Though firefighters experienced a slight break in fire activity with recent rains, temperatures are expected to rise over the holiday weekend, increasing the fire activity that slowed over the past few days. Smoky conditions will likely increase, as well.
Lower smoke levels, due to recent rains, allowed fire officials in Alaska’s Interior to conduct aerial mapping, giving them more accurate estimates of fire sizes. The following is a list of progress on notable fires.
Hess Creek Fire
The Hess Creek Fire is 94,000 acres. According to Alaska Wildland Fire Information, cooler weather helped firefighters enter remote areas of the fire and protect structures.
The Nevada Incident Management Team is expanding the protection area for the fire, which moved into the northern part of the White Mountains National Recreation Area, in the headwaters of Victoria Creek. The Hess Creek Fire is moving toward Beaver Creek Wild and Scenic River and will likely reach the river if current conditions continue. A sprinkler system has been set up at the Colorado Creek public use cabin in the White Mountains.
The report warns travelers in the area that smoke from the Hess Creek Fire and other nearby fires may interfere with air taxi travel and other aviation-related plans.
Nugget Creek Fire
The Nugget Creek Fire in the Chena River State Recreation Area remains at 6,900 acres. According the Alaska Interagency Coordination Center Situation Report, or AICCSR, the fire was slowed by overnight rain, but continues to creep.
Nugget Creek Fire remains south of the Chena River. According to Tim Mowry, information officer with the Division of Forestry, the fire is not expected to cross the river, as winds have been low. Six personnel are fighting this fire.
Drivers in the area are warned to be aware of smoky conditions and watch for fire equipment around the 37.7 mile mark. The Nugget Creek public-use cabin, Mastodon Trail and Granite Tors Trail have been closed by Alaska State Parks. Roads that access the river at miles 37.7 and 39 also are closed.
Caribou Creek Fire
About 107 personnel are working to mop up the Caribou Creek Fire, located in a remote area about 8 miles north of 18 Mile Chena Hot Springs Road. The fire was lightning-caused and remains steady at 310 acres. It remains 70% contained. Deep-burning tundra continues to smolder in the area, and new resources from out-of-state are adjusting to Alaska conditions.
Mowry said residents in the area can expect helicopter activity, but that there are no new fires. The helicopters are moving crews and equipment. When possible, fire management teams are trying to free up equipment in this and other smaller fires to send to higher priority fires elsewhere.
Boundary River Fire
The 15,000-acre Boundary River Fire is about 9 miles from the village of Northway. A crew of 113 personnel is fighting the fire, which grew by more than 3,000 acres since since the last assessment. The lightning-caused fire started on June 23 and has spread to the north, east and south.

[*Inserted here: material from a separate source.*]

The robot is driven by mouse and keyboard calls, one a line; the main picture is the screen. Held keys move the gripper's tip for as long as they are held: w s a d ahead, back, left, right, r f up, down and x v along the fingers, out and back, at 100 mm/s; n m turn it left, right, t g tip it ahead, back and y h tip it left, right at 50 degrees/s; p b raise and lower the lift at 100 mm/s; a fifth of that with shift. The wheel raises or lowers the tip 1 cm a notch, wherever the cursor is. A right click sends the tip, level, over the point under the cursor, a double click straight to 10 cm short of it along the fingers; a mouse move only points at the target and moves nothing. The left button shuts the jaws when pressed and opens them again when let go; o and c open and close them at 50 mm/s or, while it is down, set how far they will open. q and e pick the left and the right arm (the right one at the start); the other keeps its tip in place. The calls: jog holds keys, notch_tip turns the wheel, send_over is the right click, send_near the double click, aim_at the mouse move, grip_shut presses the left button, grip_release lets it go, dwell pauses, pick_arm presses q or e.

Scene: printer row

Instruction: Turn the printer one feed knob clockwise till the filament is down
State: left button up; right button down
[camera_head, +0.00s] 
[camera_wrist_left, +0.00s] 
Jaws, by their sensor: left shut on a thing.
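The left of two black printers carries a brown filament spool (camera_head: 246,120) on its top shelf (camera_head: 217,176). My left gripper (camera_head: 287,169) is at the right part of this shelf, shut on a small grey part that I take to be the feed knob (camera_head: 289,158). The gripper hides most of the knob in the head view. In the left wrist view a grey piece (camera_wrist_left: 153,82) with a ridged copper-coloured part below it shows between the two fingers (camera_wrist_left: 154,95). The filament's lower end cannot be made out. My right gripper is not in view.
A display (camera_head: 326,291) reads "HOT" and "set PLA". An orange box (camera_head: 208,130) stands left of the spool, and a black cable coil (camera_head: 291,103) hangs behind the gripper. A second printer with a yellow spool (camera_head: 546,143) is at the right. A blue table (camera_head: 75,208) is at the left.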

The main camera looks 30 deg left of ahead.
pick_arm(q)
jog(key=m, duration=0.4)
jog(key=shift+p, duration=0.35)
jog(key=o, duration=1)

The fire received one-tenth of an inch of rain Monday night, slowing its spread. However, Mowry described the fire’s behavior as “intense,” making it difficult to fight. A structure protection plan is being formulated for Northway, but has not yet been enacted, as the fire is still too far away.

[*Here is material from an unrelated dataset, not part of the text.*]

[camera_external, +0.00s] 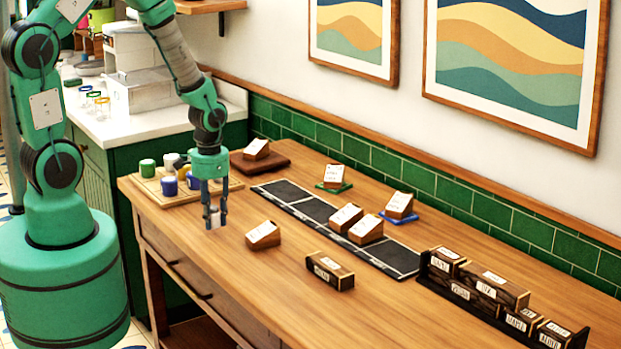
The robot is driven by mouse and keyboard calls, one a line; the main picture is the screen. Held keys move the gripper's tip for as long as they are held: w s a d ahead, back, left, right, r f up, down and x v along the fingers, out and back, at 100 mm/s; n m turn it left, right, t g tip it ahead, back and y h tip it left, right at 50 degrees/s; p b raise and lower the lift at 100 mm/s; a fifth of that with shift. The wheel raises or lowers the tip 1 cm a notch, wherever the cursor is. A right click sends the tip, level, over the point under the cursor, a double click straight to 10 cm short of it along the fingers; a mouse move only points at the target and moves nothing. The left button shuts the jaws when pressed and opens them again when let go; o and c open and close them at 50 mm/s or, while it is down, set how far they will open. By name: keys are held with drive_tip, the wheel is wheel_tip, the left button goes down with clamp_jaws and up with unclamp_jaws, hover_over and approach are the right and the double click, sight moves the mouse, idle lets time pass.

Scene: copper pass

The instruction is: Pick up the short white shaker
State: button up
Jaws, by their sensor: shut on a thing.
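The short white shaker (214,217) is small and pale, with much of it hidden by the fingers. My gripper (215,216) points down in the external view, near the left part of the wooden table (290,304), with its two fingers shut on the shaker. The shaker looks upright. Whether its base touches the tabletop I cannot tell.
A wooden tray (150,191) with green, blue and yellow-topped jars stands just behind and left of my gripper. A wooden block with a white label (263,235) lies to the right. A dark runner (312,208), more blocks and a dark rack (460,291) lie farther right. The front left tabletop is clear.

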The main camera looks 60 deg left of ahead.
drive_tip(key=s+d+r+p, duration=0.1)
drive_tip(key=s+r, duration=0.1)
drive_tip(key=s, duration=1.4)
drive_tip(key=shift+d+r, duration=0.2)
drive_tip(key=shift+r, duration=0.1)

More accurate measurements of Ninetyeight Creek Fire, according to a release from Alaska Wildland Fire Information, put the blaze at 69 acres. There are 105 personnel assigned to the fire, including two newly-added hot shot crews from California. Containment remains at 5%. The Ninetyeight Creek Fire is located about 30 miles up the Salcha River, at about 18 miles northeast of Harding Lake. The Gila Las Cruces Type 3 Incident Management Team took command of this fire Monday.
The Foraker Fire is now 10,636 acres, growing by more than 3,000 acres since the last report. The fire, located in Denali National Park 22 miles southeast of Kantishna, was lightning-caused and is being worked by five personnel, who are conducting site preparation. The Foraker Fire is in a low-population limited suppression area, meaning it's being allowed to burn largely unabated, allowing it to act in a naturally ecological role, according to Beth Ipson, spokesperson for the Bureau of Land Management Alaska Fire Service.
There are 115 fires burning across Alaska. There have been a total of 363 fires this year, burning 592,930 acres.
There were two human-caused fires started Tuesday, but both have been put out already.